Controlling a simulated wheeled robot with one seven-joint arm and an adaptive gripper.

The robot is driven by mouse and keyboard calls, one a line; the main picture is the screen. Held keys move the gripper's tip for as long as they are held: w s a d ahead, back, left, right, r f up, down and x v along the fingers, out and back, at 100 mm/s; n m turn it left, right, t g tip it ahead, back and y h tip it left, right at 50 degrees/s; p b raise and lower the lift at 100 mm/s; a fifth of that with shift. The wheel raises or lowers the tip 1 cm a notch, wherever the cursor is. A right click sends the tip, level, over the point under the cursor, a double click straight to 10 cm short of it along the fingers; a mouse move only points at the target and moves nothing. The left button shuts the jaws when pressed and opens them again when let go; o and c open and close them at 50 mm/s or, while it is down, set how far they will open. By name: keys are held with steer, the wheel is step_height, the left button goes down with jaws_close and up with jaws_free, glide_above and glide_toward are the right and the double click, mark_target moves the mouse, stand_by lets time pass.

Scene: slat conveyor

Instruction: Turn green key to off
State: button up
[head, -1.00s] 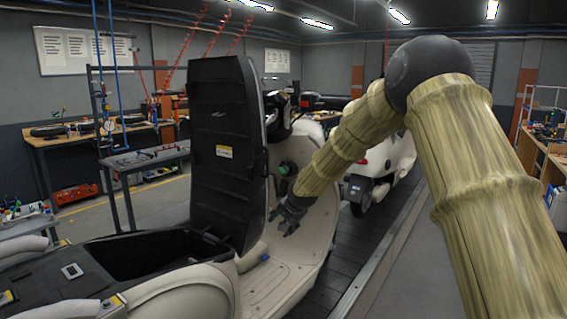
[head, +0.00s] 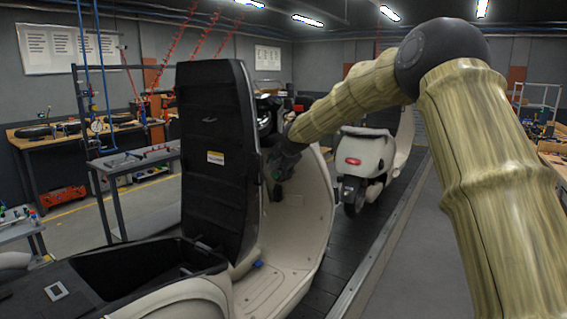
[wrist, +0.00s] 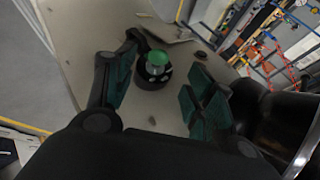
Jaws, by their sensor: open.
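The green key (wrist: 158,58) stands on a round black switch (wrist: 152,76) set in the pale inner panel of the scooter. In the wrist view it lies between my open fingers and a little ahead of them. My gripper (wrist: 158,88) is open, with one dark finger on each side of the switch and nothing held. In the head view my gripper (head: 277,172) is at the scooter's inner front panel, partly behind the raised seat. The key cannot be made out there. The key's exact turn angle is not clear.
The raised black seat (head: 217,150) stands just left of my gripper. The scooter's beige front shield (head: 312,215) is close on the right. A second scooter (head: 372,160) stands farther along the dark slat conveyor (head: 345,245). A grey table (head: 135,160) is at left.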

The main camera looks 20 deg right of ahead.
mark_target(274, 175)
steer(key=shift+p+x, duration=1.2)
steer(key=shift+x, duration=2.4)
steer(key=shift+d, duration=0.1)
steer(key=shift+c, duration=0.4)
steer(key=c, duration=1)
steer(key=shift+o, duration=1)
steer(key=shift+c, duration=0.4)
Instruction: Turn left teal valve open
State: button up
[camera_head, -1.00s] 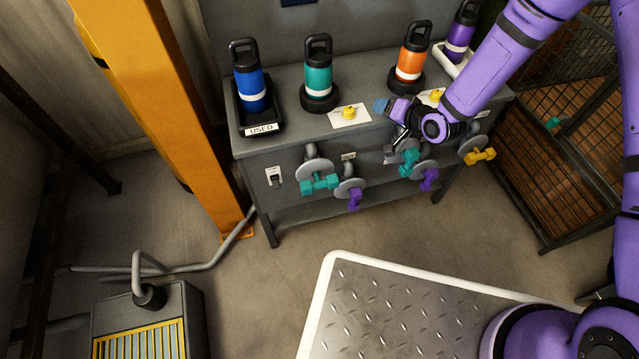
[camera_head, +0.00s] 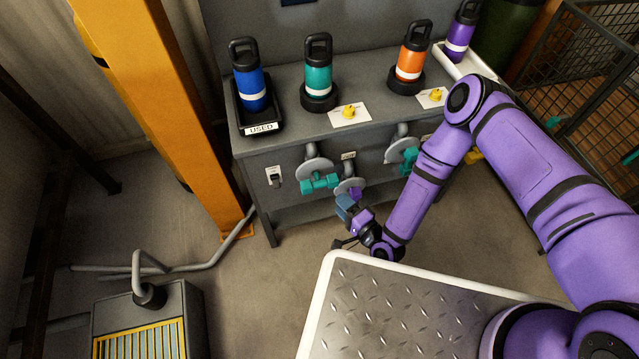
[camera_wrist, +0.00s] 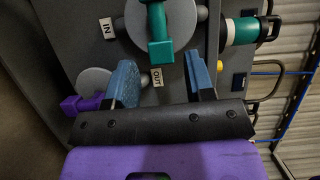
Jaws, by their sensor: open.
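The left teal valve (camera_head: 320,183) is on the front of the grey cabinet, its teal handle lying roughly level before a round grey disc. In the wrist view the same teal handle (camera_wrist: 160,40) shows at top centre, between the IN and OUT labels. My gripper (camera_head: 348,205) is below and right of that valve in the head view. In the wrist view my gripper (camera_wrist: 163,80) is open and empty, with blue fingertips apart. The handle's end appears just beyond the gap, and I cannot tell how far off it is.
A purple valve handle (camera_wrist: 82,103) sits beside one fingertip in the wrist view. The right teal valve (camera_head: 408,160) is partly beside my forearm. Bottles stand on the cabinet top, including a teal bottle (camera_head: 318,75). An orange post (camera_head: 160,100) rises at left.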

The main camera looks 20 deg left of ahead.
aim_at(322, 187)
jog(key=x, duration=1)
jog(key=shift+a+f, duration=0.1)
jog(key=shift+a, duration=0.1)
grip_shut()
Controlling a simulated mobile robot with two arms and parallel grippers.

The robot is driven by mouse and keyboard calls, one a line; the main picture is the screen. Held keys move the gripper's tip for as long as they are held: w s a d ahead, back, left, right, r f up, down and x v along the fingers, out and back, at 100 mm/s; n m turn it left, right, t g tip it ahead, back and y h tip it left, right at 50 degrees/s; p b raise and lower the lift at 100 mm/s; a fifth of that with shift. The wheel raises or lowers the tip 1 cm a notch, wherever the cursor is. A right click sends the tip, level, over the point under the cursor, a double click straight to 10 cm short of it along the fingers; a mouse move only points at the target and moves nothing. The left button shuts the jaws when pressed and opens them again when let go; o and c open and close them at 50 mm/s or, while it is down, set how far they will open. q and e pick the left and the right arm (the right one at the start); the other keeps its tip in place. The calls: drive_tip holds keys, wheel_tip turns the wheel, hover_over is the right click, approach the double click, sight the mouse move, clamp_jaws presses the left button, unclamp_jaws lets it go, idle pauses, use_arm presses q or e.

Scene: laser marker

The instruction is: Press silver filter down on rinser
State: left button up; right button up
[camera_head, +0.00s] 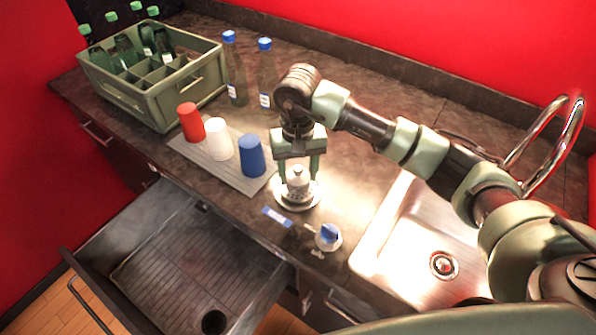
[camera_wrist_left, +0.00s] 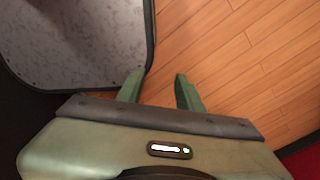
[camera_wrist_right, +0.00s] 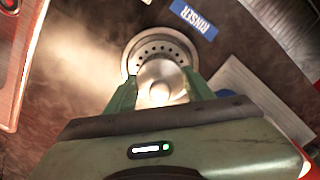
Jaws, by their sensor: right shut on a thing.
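The silver filter (camera_head: 298,184) sits at the rinser (camera_head: 283,203), a round metal plate with holes set at the counter's front. In the right wrist view the filter (camera_wrist_right: 161,82) lies between my fingers and covers part of the holed rinser disc (camera_wrist_right: 137,48). My right gripper (camera_head: 298,177) points down from above and is shut on the filter. I cannot tell whether the filter is fully pressed onto the plate. My left gripper (camera_wrist_left: 158,90) is open and empty above the wooden floor in the left wrist view.
A blue RINSER label (camera_head: 277,217) lies in front. A small blue-and-white item (camera_head: 328,236) stands to its right. The sink (camera_head: 400,251) is further right. Red (camera_head: 190,122), white (camera_head: 218,139) and blue (camera_head: 251,156) cups stand left on a mat. A drawer (camera_head: 190,270) is open below.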

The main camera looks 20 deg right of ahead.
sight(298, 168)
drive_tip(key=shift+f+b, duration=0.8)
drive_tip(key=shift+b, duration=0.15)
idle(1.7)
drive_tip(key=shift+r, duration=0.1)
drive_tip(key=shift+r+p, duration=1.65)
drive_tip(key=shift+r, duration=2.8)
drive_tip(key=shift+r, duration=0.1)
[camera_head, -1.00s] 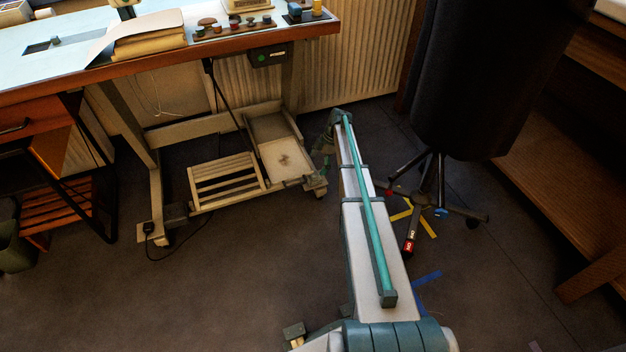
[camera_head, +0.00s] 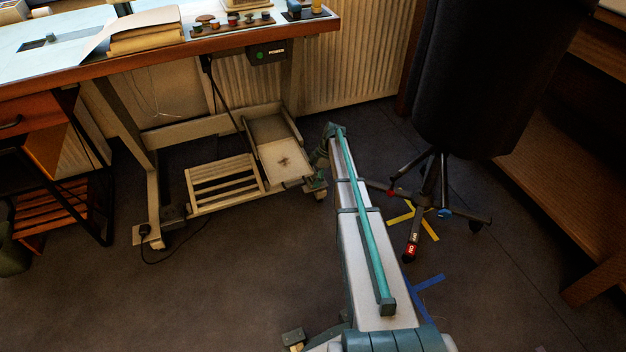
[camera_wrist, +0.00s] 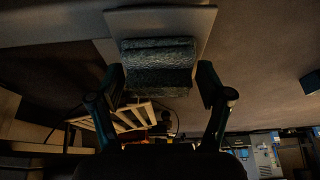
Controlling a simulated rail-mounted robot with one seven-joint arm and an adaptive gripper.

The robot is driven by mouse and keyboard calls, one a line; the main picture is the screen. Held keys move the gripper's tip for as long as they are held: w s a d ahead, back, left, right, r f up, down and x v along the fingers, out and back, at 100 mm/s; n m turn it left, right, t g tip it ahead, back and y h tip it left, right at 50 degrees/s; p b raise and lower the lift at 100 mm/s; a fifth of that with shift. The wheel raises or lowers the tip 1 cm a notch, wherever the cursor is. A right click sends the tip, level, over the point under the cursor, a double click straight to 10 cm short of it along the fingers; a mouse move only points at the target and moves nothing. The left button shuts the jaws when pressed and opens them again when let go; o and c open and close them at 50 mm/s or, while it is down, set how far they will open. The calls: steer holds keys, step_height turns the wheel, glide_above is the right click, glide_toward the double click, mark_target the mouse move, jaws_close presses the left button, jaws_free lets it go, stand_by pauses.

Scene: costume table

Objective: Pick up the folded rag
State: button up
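A dark grey, ribbed, folded cloth-like bundle, which looks like the folded rag (camera_wrist: 158,68), is in the middle of the wrist view. It lies against a flat grey panel (camera_wrist: 180,20). My gripper (camera_wrist: 160,84) has its two fingers spread wide, one at each side of the bundle. The fingertips are close to its edges; I cannot tell whether they touch. In the head view my gripper (camera_head: 317,188) is low beside the pale tray (camera_head: 281,158) under the table, largely hidden by my arm. I cannot make out the rag there.
The worktable (camera_head: 180,58) overhangs the tray. A slatted footrest (camera_head: 222,182) is left of it, with a cable (camera_head: 178,252) on the floor. A dark stand with a wheeled base (camera_head: 430,200) is right of my arm. The front left floor is clear.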

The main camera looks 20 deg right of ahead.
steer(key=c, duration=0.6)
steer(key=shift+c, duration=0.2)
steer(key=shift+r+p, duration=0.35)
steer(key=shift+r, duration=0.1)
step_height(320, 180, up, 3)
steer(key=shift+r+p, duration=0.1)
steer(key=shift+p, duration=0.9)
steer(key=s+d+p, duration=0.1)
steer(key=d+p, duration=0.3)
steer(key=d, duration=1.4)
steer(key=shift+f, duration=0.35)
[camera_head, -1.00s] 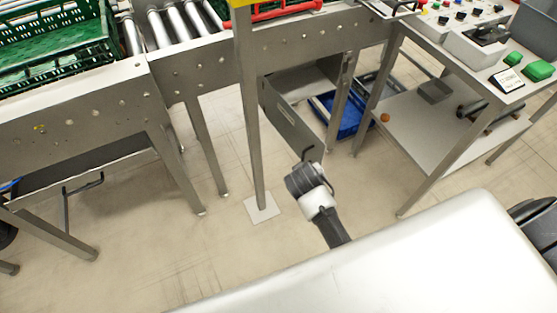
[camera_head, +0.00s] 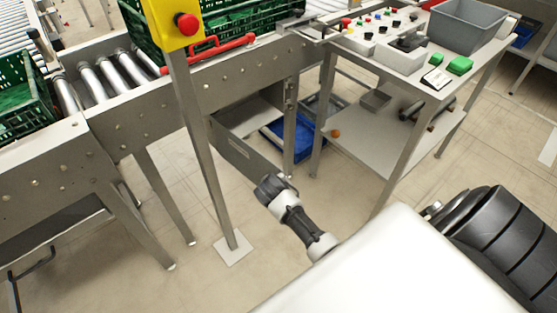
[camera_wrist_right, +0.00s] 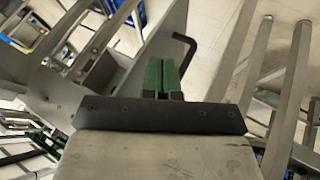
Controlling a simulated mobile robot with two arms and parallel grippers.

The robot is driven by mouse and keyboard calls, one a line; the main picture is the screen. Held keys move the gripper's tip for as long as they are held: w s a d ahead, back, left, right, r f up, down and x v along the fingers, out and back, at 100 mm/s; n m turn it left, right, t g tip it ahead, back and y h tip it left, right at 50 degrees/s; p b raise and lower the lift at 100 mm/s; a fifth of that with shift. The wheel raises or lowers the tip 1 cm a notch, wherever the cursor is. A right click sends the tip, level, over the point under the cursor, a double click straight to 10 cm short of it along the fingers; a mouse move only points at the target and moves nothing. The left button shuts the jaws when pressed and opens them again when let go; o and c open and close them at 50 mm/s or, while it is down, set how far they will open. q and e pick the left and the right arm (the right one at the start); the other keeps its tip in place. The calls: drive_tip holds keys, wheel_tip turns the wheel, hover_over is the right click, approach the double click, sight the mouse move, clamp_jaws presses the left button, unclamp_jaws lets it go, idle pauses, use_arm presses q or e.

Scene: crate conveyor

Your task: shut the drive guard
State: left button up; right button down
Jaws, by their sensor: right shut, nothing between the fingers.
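The drive guard (camera_head: 243,152) is a grey hinged panel under the conveyor frame. It stands open, swung out from the opening. In the right wrist view a grey panel (camera_wrist_right: 163,42), which looks like the guard, lies ahead of the fingers, with a black bent handle (camera_wrist_right: 187,48) to their right. My right gripper (camera_wrist_right: 162,78) is shut and empty, its green fingers together. In the head view my right wrist reaches the guard's free end; the fingertips are hidden there, and I cannot tell whether they touch the panel. My left gripper is not in view.
A steel table (camera_head: 388,150) with controls stands at the right. A blue crate (camera_head: 290,138) lies beneath the conveyor. The floor in front of the post is clear.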

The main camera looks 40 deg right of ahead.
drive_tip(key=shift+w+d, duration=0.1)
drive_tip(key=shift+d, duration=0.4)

#### [AIM]
Restate word for word the part that opens with the line containing "Scene: slat conveyor" and closes with the line containing "[wrist, +0.00s]", both ends included, and nothing else. Omit any images.

#### [CORRECT ANSWER]
Scene: slat conveyor

Instruction: Turn green key to off
State: button up
[head, -1.00s] 
[head, +0.00s] 
[wrist, +0.00s] 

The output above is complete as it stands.